The great American poet, Robert Frost, imagines Abishag’s later years:

The witch that came (the withered hag)

To wash the steps with pail and rag

Was once the beauty Abishag.

Ouch. Is that all she deserves?

What I love about Abishag is how the Talmud re-writes her story. It imagines that she refused to be passive, that she took charge of the situation, that she found her voice. And that is precisely what is happening now — with the women who are coming forth about Roy Moore.

That has been the pattern, in recent days. Women are screaming about powerful men who took advantage of their vulnerability.

But what makes the case of Roy Moore even worse is that some are defending him — by pointing to the New Testament “example” of Joseph and Mary — who, they surmise, might have been not much older than some of Roy Moore’s victims.


Some seminary should offer a prize for the Worst Use of a Biblical Text To Excuse Horrendous Behavior. Because those rationalizations would win — hands down.

What makes it even worse is that there are Christian pastors who are defending him — an entire list of them.

So, let us give a woman poet, Delilah Riordan, the final word about Abishag — in her poem, “Abishag”:

The last of the King’s women, forgettable as bed-pillows…

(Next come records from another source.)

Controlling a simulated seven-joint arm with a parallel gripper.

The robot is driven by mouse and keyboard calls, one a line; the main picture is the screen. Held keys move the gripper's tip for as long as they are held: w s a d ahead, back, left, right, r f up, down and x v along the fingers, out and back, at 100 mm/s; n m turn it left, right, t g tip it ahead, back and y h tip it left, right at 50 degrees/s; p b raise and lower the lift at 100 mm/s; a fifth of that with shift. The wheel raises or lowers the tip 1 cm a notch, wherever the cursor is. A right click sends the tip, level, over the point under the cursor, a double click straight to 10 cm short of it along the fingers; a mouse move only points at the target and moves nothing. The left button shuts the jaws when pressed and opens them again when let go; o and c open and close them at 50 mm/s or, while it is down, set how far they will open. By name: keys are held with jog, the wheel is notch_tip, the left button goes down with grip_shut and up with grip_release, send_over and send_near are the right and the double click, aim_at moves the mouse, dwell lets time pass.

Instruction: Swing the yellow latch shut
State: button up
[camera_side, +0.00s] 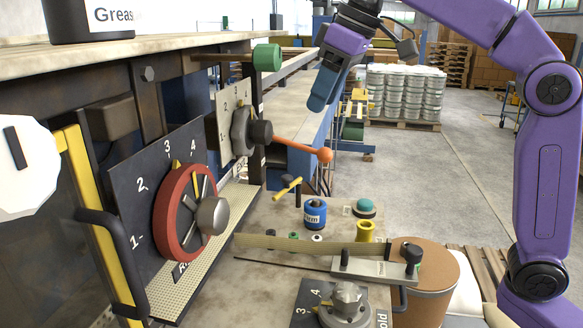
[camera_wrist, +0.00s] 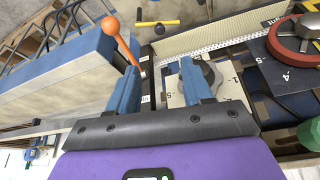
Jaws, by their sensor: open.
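A small yellow latch-like bar with dark ends (camera_side: 288,187) stands on the bench behind the blue can in the side view. In the wrist view a yellow bar with black ends (camera_wrist: 157,23) lies at the top centre, beyond my fingertips. My gripper (camera_side: 320,102) has blue fingers and hangs above and to the right of the orange lever, apart from the yellow bar. In the wrist view my gripper (camera_wrist: 158,75) is open, with nothing held between its fingers. Whether the yellow bar is swung open or shut, I cannot tell.
A yellow upright (camera_side: 90,215) edges the left.

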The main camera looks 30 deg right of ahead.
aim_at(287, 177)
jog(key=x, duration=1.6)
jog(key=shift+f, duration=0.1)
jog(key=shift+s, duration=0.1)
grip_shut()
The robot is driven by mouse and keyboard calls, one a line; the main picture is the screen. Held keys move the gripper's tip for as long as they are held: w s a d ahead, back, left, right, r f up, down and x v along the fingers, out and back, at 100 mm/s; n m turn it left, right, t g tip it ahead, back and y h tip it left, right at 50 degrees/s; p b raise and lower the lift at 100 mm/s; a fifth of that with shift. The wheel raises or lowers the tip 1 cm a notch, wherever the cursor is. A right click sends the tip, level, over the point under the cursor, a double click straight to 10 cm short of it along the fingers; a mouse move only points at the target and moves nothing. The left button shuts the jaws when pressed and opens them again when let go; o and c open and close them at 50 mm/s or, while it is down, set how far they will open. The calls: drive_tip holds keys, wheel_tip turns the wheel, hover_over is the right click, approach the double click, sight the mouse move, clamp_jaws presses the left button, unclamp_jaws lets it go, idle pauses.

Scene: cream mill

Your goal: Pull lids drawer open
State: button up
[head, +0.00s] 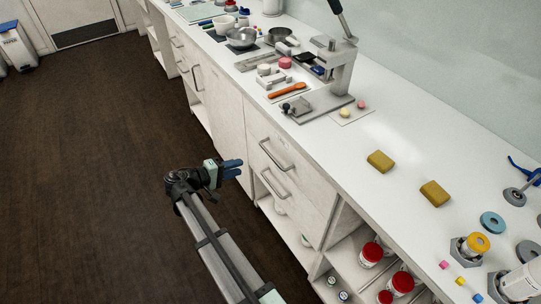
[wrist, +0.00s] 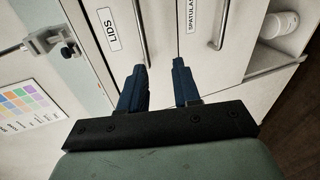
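The lids drawer (head: 305,182) is the upper drawer in the white cabinet and looks shut. Its metal bar handle (head: 275,154) faces the aisle. In the wrist view the "LIDS" label (wrist: 108,29) and part of the handle (wrist: 138,20) show at the top. My gripper (head: 239,168) is in front of the drawers, to the left of the handles and apart from them. In the wrist view its two blue fingers (wrist: 159,84) are spread with nothing between them.
Below is the spatulas drawer, with its own handle (head: 272,184) and label (wrist: 190,16). Open shelves hold red-lidded jars (head: 372,252) at the lower right. The countertop (head: 400,150) carries a press (head: 335,70) and yellow sponges (head: 380,161). The dark floor (head: 90,170) is clear.

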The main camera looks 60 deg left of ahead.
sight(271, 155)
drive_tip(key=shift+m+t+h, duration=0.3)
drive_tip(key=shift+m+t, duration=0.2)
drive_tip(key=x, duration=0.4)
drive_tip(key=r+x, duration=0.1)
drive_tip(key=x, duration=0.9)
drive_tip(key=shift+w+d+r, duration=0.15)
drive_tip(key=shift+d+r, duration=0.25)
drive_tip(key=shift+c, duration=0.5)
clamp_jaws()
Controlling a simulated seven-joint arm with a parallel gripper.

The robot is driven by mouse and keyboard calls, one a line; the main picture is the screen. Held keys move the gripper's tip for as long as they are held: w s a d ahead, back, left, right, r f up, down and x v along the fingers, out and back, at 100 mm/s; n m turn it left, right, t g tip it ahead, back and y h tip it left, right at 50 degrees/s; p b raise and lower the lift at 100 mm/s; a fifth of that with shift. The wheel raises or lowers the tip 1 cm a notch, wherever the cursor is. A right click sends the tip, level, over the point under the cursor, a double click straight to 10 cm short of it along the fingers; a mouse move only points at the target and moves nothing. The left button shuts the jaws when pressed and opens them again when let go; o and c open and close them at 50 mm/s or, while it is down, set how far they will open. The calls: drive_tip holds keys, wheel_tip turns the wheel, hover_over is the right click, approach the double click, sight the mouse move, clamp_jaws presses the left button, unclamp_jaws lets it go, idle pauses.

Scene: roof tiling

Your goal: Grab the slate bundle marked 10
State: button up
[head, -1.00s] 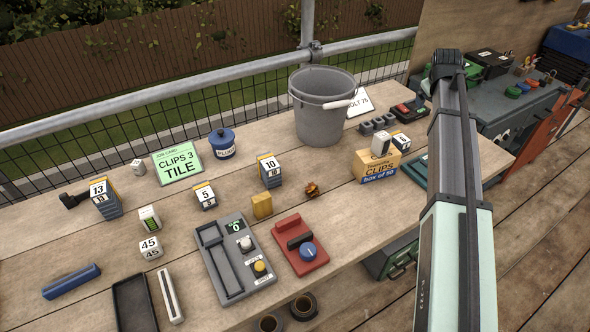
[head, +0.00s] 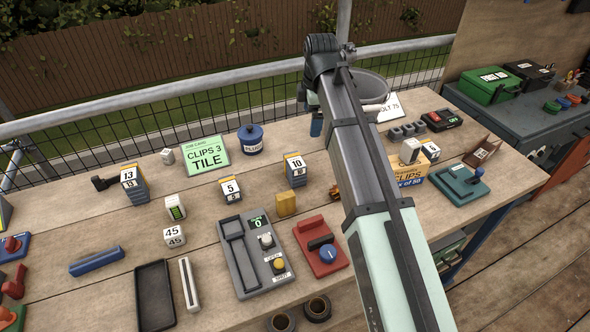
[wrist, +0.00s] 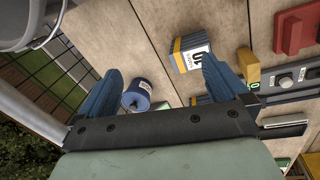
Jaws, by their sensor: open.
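The slate bundle marked 10 (head: 295,169) stands upright on the wooden table right of the blue pot, a grey-blue block with a yellow top and a white label. In the wrist view the bundle (wrist: 190,52) lies ahead of my gripper (wrist: 165,85), near the finger on the right. My gripper is open, with two blue fingers spread and nothing between them. In the head view its tip (head: 316,124) is mostly hidden behind my arm, near the bucket. Similar bundles marked 13 (head: 134,184) and 5 (head: 231,190) stand to the left.
A grey bucket (head: 371,88) stands behind my arm. A blue lidded pot (head: 251,139) and a green job card (head: 207,152) are left of the bundle. A yellow block (head: 286,204), grey control box (head: 241,268) and red device (head: 320,256) lie in front.

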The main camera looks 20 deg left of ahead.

There is more to me than warming this cold King,

but that is what people remember.

It’s how my name got in the book.

Yes, there was far more to Abishag than warming this cold King.

Roy Moore and his supporters will probably read this story, and give each other high fives. See — there is a biblical precedent! Powerful man, young girl, case closed.

Wrong. Because, the Talmud offers the necessary corrective to the story.

Abishag (certainly no older than the girls in the Moore tales would have been) said “no.”

It is too much to imagine — even too much to hope for — that those Alabama girls/now women who are coming forth would have had the presence of mind of the Talmudic version of Abishag, and looked into the eyes of an Alabama judge and say: No (or, something far stronger).


Across the generations, and across the centuries of sacred text, Abishag is screaming.

Let’s just hope that the good citizens of Alabama hear her.